El protagonista es un chico homosexual que es llamado a filas para ingresar a las Fuerzas de Defensa de Sudáfrica. Nicholas se ve distinto a los demás, no participa a gusto de las barbaridades que cometen los otros soldados y le cuesta encajar en el ambiente racista, sexista y homófobo. Para más inri, arrastra el recuerdo de un episodio horrible y vergonzoso de su infancia en el que fue expulsado de una piscina por mirar a un hombre en la ducha. Sorprendentemente, se adapta rápido a su nueva situación y muy pronto se gana la simpatía de los otros soldados creando una imagen adulterada de sí mismo, e indulgiendo en los excesos pandilleros y la violencia de su odio. Sin embargo, paradójicamente Nicholas conoce allí a un soldado con quien entabla una relación a escondidas. Bajo la amenaza siempre constante de ser llevados al temido Pabellón Psiquiátrico 22 si les pillan, el joven soldado redescubre su sexualidad, brutalmente reprimida, que brota con fuerza y decisión a pesar de los riesgos.
De hecho, si algo caracteriza a Moffie es una cierta ironía trágica. De todos los lugares y momentos donde podía surgir el romance entre Nicholas y Dylan, surge en el más peligroso y asfixiante, sabiendo ambos lo que podría suceder si alguien les viese y todavía más conociendo el destino de otros soldados del pelotón. Sin embargo, cuando están juntos y solos se siente como un oasis. Como si el resto del mundo no existiese: el riesgo se transforma en aventura y la aventura se transforma en refugio, una forma de huir de una rutina despreciable mientras ambos mantienen una imagen radicalmente opuesta entre sus compañeros. Todo hasta que Dylan es enviado al Pabellón 22, donde será sometido a torturas de reconversión mientras Nicholas busca desesperadamente una pista sobre su paradero.
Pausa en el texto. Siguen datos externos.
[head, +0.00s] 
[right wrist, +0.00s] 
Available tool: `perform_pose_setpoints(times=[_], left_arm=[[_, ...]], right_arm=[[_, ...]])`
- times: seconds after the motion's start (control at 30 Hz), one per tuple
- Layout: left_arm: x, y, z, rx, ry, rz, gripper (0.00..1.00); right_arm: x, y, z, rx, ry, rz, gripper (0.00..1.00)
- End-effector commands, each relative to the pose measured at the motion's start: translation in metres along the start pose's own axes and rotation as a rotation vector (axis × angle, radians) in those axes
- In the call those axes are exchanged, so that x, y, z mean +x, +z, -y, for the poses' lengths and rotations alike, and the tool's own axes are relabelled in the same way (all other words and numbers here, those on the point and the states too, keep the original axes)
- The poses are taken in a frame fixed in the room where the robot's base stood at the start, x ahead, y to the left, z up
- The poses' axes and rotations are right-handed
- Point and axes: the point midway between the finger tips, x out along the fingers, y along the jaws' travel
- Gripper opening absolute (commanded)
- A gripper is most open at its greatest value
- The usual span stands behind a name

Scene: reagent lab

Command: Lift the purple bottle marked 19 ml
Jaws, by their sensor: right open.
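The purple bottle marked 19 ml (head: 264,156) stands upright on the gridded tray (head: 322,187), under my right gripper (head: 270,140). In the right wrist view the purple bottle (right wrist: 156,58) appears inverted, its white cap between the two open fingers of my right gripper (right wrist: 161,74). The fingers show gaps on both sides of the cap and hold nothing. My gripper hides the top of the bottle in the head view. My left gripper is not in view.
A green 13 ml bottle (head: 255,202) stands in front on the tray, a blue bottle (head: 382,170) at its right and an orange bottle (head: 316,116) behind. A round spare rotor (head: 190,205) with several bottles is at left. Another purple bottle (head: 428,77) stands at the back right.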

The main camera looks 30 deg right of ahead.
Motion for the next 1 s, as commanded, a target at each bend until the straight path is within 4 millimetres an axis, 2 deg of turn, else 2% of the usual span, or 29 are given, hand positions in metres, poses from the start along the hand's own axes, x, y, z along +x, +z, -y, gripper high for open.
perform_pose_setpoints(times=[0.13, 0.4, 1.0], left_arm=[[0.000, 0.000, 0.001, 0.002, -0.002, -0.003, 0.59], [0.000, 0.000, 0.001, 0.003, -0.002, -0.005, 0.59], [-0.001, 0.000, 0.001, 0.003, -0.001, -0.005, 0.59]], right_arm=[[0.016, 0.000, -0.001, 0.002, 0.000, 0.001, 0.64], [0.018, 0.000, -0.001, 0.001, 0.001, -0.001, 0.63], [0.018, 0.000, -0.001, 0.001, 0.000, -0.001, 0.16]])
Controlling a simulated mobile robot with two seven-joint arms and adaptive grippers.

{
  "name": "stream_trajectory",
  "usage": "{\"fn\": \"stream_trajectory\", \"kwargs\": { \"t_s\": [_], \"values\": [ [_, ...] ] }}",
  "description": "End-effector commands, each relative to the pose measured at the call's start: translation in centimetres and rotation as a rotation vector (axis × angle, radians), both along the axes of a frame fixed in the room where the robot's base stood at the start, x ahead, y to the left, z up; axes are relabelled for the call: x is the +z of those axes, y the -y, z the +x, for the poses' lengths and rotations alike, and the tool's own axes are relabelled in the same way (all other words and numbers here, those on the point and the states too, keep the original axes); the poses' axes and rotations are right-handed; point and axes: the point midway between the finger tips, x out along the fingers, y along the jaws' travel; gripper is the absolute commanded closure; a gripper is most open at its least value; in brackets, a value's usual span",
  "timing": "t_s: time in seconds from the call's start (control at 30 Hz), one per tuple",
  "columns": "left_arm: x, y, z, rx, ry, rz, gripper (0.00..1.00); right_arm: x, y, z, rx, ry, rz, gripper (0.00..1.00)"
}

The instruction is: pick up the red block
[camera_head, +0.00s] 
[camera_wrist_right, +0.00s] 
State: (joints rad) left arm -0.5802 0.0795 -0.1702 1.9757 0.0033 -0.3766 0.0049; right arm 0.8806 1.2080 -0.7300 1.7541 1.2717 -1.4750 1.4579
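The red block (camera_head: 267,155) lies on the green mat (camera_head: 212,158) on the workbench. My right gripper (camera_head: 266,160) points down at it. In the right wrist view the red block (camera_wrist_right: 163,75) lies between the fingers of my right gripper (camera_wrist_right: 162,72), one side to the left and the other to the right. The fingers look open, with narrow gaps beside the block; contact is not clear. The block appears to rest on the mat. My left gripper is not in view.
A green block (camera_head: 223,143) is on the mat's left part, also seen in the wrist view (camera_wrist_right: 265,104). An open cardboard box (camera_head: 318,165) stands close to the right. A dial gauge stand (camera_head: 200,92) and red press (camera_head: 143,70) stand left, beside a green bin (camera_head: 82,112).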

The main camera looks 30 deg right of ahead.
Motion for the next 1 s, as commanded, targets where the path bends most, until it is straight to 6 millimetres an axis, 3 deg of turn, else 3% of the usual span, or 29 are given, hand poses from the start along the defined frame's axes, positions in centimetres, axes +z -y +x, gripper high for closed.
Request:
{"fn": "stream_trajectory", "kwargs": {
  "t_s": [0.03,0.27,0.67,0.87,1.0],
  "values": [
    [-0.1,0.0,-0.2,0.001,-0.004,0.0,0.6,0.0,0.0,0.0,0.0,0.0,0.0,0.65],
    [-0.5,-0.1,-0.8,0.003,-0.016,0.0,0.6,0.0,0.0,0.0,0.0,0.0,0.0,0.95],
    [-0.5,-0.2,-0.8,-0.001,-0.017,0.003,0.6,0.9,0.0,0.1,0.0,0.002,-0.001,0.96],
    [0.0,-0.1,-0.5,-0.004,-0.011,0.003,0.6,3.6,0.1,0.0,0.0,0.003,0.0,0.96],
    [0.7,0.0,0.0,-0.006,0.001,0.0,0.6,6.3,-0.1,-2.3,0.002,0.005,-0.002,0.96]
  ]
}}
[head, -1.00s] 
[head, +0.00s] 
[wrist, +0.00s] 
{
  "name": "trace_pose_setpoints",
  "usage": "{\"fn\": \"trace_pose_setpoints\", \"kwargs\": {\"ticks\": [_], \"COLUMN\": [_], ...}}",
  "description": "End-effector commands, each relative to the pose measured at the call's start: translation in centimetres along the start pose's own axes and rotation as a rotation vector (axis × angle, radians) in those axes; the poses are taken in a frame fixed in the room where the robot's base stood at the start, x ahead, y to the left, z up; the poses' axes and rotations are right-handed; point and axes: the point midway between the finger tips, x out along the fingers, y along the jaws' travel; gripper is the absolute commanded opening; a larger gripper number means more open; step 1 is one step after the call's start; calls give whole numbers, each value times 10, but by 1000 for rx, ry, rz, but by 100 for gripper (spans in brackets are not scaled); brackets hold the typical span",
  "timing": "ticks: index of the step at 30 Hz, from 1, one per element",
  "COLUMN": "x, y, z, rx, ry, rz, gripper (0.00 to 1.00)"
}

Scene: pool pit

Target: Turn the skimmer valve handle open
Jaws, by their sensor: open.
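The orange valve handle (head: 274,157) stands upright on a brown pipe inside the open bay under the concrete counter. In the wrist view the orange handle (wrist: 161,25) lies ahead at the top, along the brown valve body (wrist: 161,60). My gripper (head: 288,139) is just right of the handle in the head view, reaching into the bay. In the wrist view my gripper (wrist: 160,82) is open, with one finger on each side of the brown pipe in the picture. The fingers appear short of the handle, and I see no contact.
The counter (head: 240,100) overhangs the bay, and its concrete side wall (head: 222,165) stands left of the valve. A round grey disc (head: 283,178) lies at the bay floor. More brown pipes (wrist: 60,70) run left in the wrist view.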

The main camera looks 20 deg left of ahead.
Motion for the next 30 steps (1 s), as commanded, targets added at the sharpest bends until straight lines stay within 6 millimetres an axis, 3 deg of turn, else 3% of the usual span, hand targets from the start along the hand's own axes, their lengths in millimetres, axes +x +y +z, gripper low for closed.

Por otro lado, pese a centrarse primariamente en la represión de la identidad sexual a través de su protagonista, la película también pasa de frente por las barbaries racistas del apartheid. Y lo hace además dando a Nicholas una doble condición de privilegiado y perseguido, alguien que nunca había visto estas situaciones con sus propios ojos porque vive en una burbuja rodeado de personas blancas. Esto no es en modo alguno una intención de señalar al protagonista, pero sí nos recuerda que un régimen represivo aísla y estratifica, y que darse cuenta en toda su magnitud de los horrores de la sociedad en la que vive forma parte también de su crecimiento como persona y la aceptación plena de su identidad en un entorno que la ahoga y le obliga a formar parte de las dinámicas de represión violenta para sobrevivir.
La película es brutal y descarnada en ocasiones, enervante y difícil de digerir en su mayor parte, y llena de tensión. Pero al mismo tiempo es una crítica feroz y una reivindicación orgullosa a través de su testimonio del sufrimiento de la comunidad LGTB en Sudáfrica, en la que el espectador siente el desarrollo de su protagonista como una victoria frente a todo lo que le rodea. [Spoiler] Curiosamente, de hecho, la cinta acaba bien. La guerra ha terminado, Dylan volvió de su encierro y Nicholas es ahora un soldado hecho y derecho que su familia exhibe con orgullo. Incluso pueden reencontrarse y vivir su amor con una mayor sensación de libertad. Sin embargo, esa última escena sigue sucediendo a escondidas, en un paraje abierto, sí, pero desierto, porque el riesgo no se ha volatilizado en una sociedad altamente represiva y prejuiciosa, solamente ha disminuido su inmediatez. Así pues, en este final feliz hay aún una nota amarga de denuncia que persiste y que incide en el carácter dual de la cinta. [/spoiler]
Sin duda, Moffie es una experiencia sincera y clarificadora, y no solamente por la naturaleza autobiográfica del texto original, ya que bebe también de los recuerdos personales de Oliver Hermanus. Únicamente una cierta insistencia en una estructura narrativa demasiado convencional hace que pierda algo de fuelle en su segunda mitad, y aún así sigue siendo una muy buena película sobre un tema aún incrustado en la memoria colectiva sudafricana, que marcó a toda una generación en su país y que, lamentablemente, a día de hoy todavía resuena con mucha fuerza.